The mustache is painted directly on his face. And it's really large, designed to evoke a Groucho Marx image.

Peter and the Starcatcher has as much to do with vaudeville silliness -- and who did that better than Groucho and his brothers -- as it is a look at why boys need time to be boys, says John Sanders who plays Black Stache.

The prequel to Peter Pan, the one that's won five Tony's in 2012, is coming to the Hobby Center courtesy of Gexas Energy Broadway. Based on the best‐selling novel by Dave Barry and Ridley Pearson, it tells a tale more raucously comic and at the same time, darker, than J.M Barrie's version, according to Sanders.
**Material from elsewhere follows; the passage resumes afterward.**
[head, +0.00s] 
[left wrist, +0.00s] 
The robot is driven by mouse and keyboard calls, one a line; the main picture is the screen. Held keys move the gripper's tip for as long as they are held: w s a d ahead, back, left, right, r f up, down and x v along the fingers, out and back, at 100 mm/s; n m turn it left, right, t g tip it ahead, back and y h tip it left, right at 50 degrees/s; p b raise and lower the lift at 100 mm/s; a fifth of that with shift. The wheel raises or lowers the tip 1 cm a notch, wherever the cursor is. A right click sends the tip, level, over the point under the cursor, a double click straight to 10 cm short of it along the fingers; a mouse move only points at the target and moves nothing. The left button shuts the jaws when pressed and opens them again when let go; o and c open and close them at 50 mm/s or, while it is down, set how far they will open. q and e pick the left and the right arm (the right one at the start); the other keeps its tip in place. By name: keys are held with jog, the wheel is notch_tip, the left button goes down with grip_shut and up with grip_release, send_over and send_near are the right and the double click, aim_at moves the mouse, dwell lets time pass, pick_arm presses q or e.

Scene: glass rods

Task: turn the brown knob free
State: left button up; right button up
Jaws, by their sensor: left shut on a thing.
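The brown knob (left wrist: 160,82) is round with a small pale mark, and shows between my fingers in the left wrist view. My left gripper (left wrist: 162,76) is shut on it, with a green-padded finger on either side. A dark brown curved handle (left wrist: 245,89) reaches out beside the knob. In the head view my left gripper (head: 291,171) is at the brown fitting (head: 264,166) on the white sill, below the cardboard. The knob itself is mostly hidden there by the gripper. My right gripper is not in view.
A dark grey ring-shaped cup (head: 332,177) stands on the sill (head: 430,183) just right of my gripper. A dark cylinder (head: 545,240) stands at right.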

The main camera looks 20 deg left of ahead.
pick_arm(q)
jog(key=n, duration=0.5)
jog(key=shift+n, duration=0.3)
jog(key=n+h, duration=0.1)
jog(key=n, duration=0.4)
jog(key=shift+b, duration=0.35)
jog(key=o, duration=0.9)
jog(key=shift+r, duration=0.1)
"These writers [Tony® Award nominee Rick Elice] and our directors [Tony® Award‐winner Roger Rees and Tony® Award‐nominee Alex Timbershave] really zeroed in on this boy and the lost boys who are just in a terrible position in life. They're orphans and they're in this Dickensian school. They live these awful oppressive lives and all they want to do is be a boy for a while. "

Sanders describes his character Black Stache as "a sort of shadow" of the evil he will become. Black Stache is both comic and evil, the predecessor to Captain Hook, and "a sad pirate at an age where pirates really aren't a thing."

"He's silly and bombastic and anachronistic and weird and a littler bit off his rocker, so he's just a joy to play," says Sanders who played Black Stache on Broadway, then moved to the Broadway show Matilda the Musical and then signed up for the national tour.

Sanders first heard of the play while he was living in Chicago and appearing in a show at Goodman Theater in 2008 when he happened to talk to its playwright. "Three and a half years later I got a call to audition for this new Broadway play in New York."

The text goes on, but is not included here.